June 20, 2002: Cheney Threatens to Terminate 9/11 Inquiry over NSA Leak
Vice President Dick Cheney phones Senate Intelligence Committee chairman Bob Graham (D-FL). Cheney’s call comes early in the morning, and Graham takes it while still shaving. Cheney is agitated; he has just read in the newspaper that telephone calls intercepted by the NSA on September 10, 2001 warned of an imminent al-Qaeda attack. But, the story continues, the intercepts were not translated until September 12, the day after the 9/11 attacks (see September 10, 2001). Cheney is enraged that someone leaked the classified information from the NSA intercepts to the press. As a result, Cheney says, the Bush administration is considering terminating all cooperation with the joint inquiry by the Senate and House Intelligence Committees on the government’s failure to predict and prevent the attacks (see September 18, 2002). (Graham co-chairs the inquiry.) Classified records would no longer be made available to the committees, and administration witnesses would not be available for interviews or testimony. Furthermore, Cheney says, unless the committee leaders take action to find out who leaked the information, and more importantly, take steps to ensure that such leaks never happen again, President Bush will tell the citizenry that Congress cannot be trusted with vital national security secrets. “Take control of the situation,” Cheney tells Graham. The senator responds that he, too, is frustrated with the leaks, but Cheney is unwilling to be mollified.
Quick Capitulation – At 7:30 a.m., Graham meets with the chairman of the House Intelligence Committee, Porter Goss (R-FL), and the ranking members of the committees, Senator Richard Shelby (R-AL, who will later be accused of leaking the information) and Nancy Pelosi (D-CA). They decide to request that the Justice Department conduct a criminal inquiry into whether anyone on either committee, member or staffer, leaked the information to the press. One participant in the meeting later says, “It was a hastily made decision, made out of a sense of panic… and by people with bleary eyes.” Another person involved in the decision later recalls: “There was a real concern that any meaningful oversight by Congress was very much at stake. The political dynamic back then—not that long after September 11—was completely different. They took Cheney’s threats very seriously.” In 2007, reporter Murray Waas will observe that Cheney and other administration officials saw the leak “as an opportunity to undercut Congressional oversight and possibly restrict the flow of classified information to Capitol Hill.”
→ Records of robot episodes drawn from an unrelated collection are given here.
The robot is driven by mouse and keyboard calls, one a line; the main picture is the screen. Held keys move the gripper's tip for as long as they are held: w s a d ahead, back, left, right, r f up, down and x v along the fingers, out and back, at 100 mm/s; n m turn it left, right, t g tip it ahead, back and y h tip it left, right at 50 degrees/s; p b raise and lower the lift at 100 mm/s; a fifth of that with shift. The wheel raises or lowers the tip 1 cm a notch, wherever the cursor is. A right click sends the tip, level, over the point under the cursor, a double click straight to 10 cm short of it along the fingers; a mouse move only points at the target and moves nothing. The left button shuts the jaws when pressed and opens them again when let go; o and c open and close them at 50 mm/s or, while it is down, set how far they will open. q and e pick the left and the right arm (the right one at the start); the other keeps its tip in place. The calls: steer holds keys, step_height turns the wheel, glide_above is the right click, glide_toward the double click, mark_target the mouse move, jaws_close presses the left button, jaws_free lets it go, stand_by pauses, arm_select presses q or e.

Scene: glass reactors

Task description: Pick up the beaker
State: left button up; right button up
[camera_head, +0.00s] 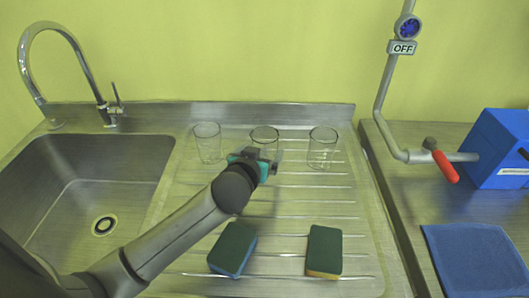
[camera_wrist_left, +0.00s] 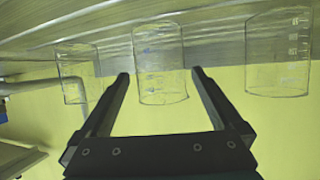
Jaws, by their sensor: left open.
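Three clear glass beakers stand in a row at the back of the ribbed drainboard: a left beaker (camera_head: 207,141), a middle beaker (camera_head: 264,135) and a right beaker (camera_head: 322,150). My left gripper (camera_head: 263,154) is at the front of the middle beaker and hides its lower part. In the left wrist view, which is upside down, the open fingers (camera_wrist_left: 160,73) line up on either side of the middle beaker (camera_wrist_left: 160,50). I cannot tell how far it is between them. The other beakers (camera_wrist_left: 75,70) (camera_wrist_left: 278,55) lie outside the fingers. My right gripper is not in view.
Two sponges (camera_head: 233,248) (camera_head: 324,251) lie on the front of the drainboard (camera_head: 290,208). A sink (camera_head: 95,175) with a tall faucet (camera_head: 75,50) is at left. At right are a metal pipe with a red-handled valve (camera_head: 445,167), a blue box (camera_head: 500,150) and a blue mat (camera_head: 475,260).

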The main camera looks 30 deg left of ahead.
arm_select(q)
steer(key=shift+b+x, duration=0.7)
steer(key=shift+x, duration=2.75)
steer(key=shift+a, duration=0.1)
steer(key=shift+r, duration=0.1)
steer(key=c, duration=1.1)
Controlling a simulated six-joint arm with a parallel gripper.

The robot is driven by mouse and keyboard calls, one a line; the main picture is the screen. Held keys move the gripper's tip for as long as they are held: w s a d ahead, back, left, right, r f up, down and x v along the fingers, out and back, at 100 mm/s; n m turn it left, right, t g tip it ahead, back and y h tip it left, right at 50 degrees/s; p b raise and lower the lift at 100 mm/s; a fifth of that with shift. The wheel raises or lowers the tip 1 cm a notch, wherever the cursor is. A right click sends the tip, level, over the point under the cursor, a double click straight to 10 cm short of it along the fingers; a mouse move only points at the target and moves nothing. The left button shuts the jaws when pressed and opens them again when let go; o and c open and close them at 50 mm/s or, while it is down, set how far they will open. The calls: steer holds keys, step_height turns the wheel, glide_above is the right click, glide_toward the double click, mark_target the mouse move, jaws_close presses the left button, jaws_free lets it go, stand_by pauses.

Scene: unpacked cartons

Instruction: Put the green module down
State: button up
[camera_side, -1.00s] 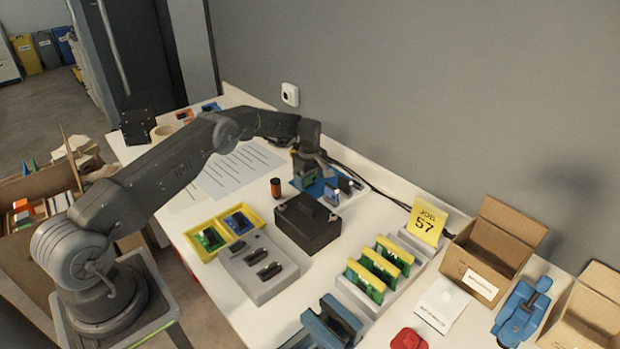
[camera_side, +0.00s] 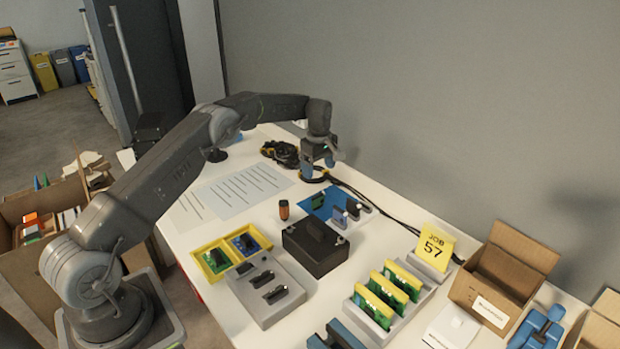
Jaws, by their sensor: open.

Graham: Congress Victimized by White House ‘Set Up’ – In 2007, after his retirement from politics, Graham will say: “Looking back at it, I think we were clearly set up by Dick Cheney and the White House. They wanted to shut us down. And they wanted to shut down a legitimate Congressional inquiry that might raise questions in part about whether their own people had aggressively pursued al-Qaeda in the days prior to the September 11 attacks. The vice president attempted to manipulate the situation, and he attempted to manipulate us.… But if his goal was to get us to back off, he was unsuccessful.” Graham will add that Goss shared his concerns, and say that in 2003, he speculates to Goss that the White House had set them up in order to sabotage the joint inquiry; according to Graham, Goss will respond, “I often wondered that myself.” Graham will go on to say that he believes the NSA leak was not only promulgated by a member of Congress, but by White House officials as well; he will base his belief on the fact that Washington Post and USA Today reports contain information not disclosed during the joint committee hearing. “That would lead a reasonable person to infer the administration leaked as well,” he will say, “or what they were doing was trying to set us up… to make this an issue which they could come after us with.”
White House Goes Public – The same day, White House press secretary Ari Fleischer tells reporters, “The president [has] very deep concerns about anything that would be inappropriately leaked that could… harm our ability to maintain sources and methods and anything else that could interfere with America’s ability to fight the war on terrorism.”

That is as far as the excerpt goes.